>>

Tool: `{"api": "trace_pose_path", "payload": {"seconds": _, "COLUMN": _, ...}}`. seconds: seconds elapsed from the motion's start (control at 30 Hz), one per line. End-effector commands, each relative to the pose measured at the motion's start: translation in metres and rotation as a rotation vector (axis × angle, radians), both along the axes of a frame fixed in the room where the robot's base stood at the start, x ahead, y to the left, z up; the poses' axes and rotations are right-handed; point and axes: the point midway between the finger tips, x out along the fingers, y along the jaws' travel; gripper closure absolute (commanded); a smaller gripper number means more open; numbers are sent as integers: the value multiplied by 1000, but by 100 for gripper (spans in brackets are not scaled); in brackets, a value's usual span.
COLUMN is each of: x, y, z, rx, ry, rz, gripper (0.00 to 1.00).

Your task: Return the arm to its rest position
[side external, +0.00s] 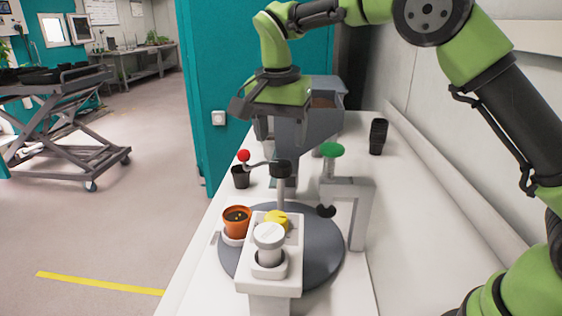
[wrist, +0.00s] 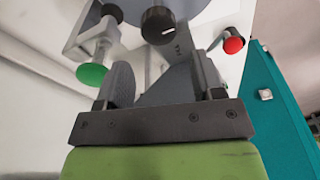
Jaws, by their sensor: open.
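My gripper (side external: 268,128) hangs over the white bench, in front of a grey hopper (side external: 325,100) and above the far part of the workstation. In the wrist view my gripper (wrist: 165,85) shows its two fingers apart, with nothing seen held between them. A dark round knob (wrist: 158,25) lies beyond the fingers, with a green knob (wrist: 91,74) to the left and a red ball (wrist: 233,45) to the right. The side view partly hides the fingertips against the grey hopper, so their exact distance from it cannot be told.
A green-topped post (side external: 332,150), a red-ball lever (side external: 243,156) and a small black pot (side external: 241,178) stand near my gripper. Stacked black pots (side external: 377,137) are farther back.

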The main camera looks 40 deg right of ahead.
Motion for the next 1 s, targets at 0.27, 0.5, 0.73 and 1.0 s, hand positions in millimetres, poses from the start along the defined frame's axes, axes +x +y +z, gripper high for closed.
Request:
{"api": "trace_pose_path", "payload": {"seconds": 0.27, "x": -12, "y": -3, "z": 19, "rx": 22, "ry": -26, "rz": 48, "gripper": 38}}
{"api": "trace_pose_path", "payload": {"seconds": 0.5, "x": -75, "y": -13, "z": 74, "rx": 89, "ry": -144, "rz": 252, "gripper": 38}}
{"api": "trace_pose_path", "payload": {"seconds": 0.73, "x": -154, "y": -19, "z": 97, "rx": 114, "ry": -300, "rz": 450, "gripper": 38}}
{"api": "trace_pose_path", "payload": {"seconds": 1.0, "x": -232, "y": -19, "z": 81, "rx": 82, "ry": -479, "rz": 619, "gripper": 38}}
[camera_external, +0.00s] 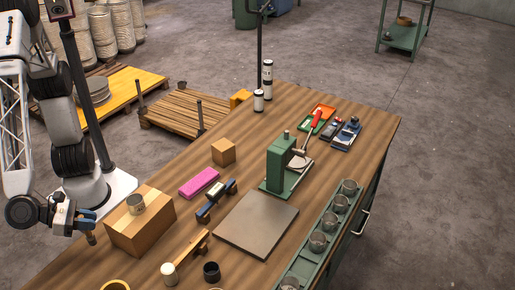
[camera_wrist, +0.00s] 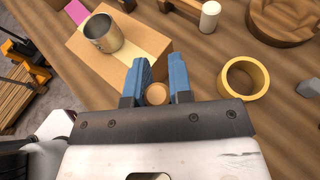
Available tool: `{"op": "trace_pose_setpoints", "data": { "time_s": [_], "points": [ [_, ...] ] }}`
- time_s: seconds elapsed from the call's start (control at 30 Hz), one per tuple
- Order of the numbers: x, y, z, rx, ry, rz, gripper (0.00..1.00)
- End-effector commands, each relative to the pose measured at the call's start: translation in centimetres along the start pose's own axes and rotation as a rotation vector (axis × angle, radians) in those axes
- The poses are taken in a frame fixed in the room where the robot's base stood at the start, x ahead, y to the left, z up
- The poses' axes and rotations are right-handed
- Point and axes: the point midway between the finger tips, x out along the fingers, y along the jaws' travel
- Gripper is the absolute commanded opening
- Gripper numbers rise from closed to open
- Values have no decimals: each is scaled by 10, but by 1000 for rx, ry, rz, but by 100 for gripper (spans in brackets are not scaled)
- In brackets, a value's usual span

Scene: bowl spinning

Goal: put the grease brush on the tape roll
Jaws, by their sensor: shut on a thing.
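My gripper (camera_external: 88,216) is at the left edge of the table, beside the cardboard box. Its blue fingers are shut on a tan-brown piece, which I take to be the grease brush (camera_external: 91,239). In the wrist view only a round wooden end of the brush (camera_wrist: 157,94) shows between the fingers; the rest is hidden. The tape roll is a yellow ring (camera_wrist: 228,82) lying flat on the table, apart from the brush and to the right of my gripper in the wrist view. In the external view the tape roll (camera_external: 115,283) is cut off by the bottom edge.
The cardboard box (camera_external: 154,235) with a metal cup (camera_external: 136,204) on top stands close to my gripper.

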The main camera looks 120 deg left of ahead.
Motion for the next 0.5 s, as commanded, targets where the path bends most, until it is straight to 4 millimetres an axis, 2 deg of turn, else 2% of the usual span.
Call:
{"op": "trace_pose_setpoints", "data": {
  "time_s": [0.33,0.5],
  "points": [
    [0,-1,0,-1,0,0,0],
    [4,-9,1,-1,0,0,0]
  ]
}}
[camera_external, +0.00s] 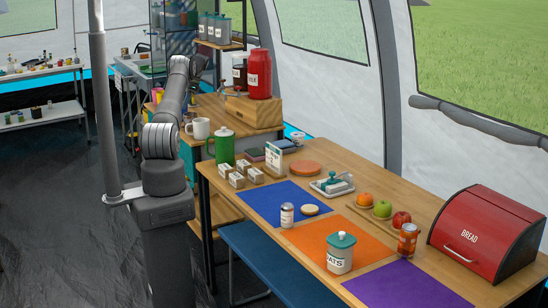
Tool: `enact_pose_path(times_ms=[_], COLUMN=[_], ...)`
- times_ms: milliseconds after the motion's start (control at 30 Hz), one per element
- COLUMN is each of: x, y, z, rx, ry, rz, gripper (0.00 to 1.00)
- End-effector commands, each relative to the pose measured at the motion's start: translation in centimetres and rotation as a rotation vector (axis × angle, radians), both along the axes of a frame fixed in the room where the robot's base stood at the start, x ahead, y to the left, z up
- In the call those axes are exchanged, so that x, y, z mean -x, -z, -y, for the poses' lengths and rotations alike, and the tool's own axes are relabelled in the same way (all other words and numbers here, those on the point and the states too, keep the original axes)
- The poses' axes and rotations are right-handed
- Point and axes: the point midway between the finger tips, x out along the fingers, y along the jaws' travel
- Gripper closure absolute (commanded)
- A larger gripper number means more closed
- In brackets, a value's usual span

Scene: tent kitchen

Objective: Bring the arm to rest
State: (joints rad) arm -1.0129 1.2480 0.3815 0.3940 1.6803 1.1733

<<

What this task involves:
Skip the pictures. Restate exactly the lines from the start of the entries through the line containing "[wrist, +0.00s]", both ends included.

Exercise output:
Tool: `{"api": "trace_pose_path", "payload": {"seconds": _, "COLUMN": _, ...}}`. seconds: seconds elapsed from the motion's start (control at 30 Hz), one per line. End-effector commands, each relative to the pose measured at the motion's start: translation in metres and rotation as a rotation vector (axis × angle, radians), both along the axes of a frame fixed in the room where the robot's base stood at the start, x ahead, y to the left, z up; the poses' axes and rotations are right-handed; point and axes: the point midway between the finger tips, x out along the fingers, y along the jaws' travel; gripper closure absolute (commanded); a smaller gripper number means more open; numbers are sent as integers: the value multiplied by 1000, but by 100 for gripper (spans in brackets are not scaled); in brackets, a value's usual span.
COLUMN is each of: x, y, z, rx, ry, rz, gripper (0.00 to 1.00).

Your task: Return the arm to its rest position
[side external, +0.00s] 
[wrist, +0.00s] 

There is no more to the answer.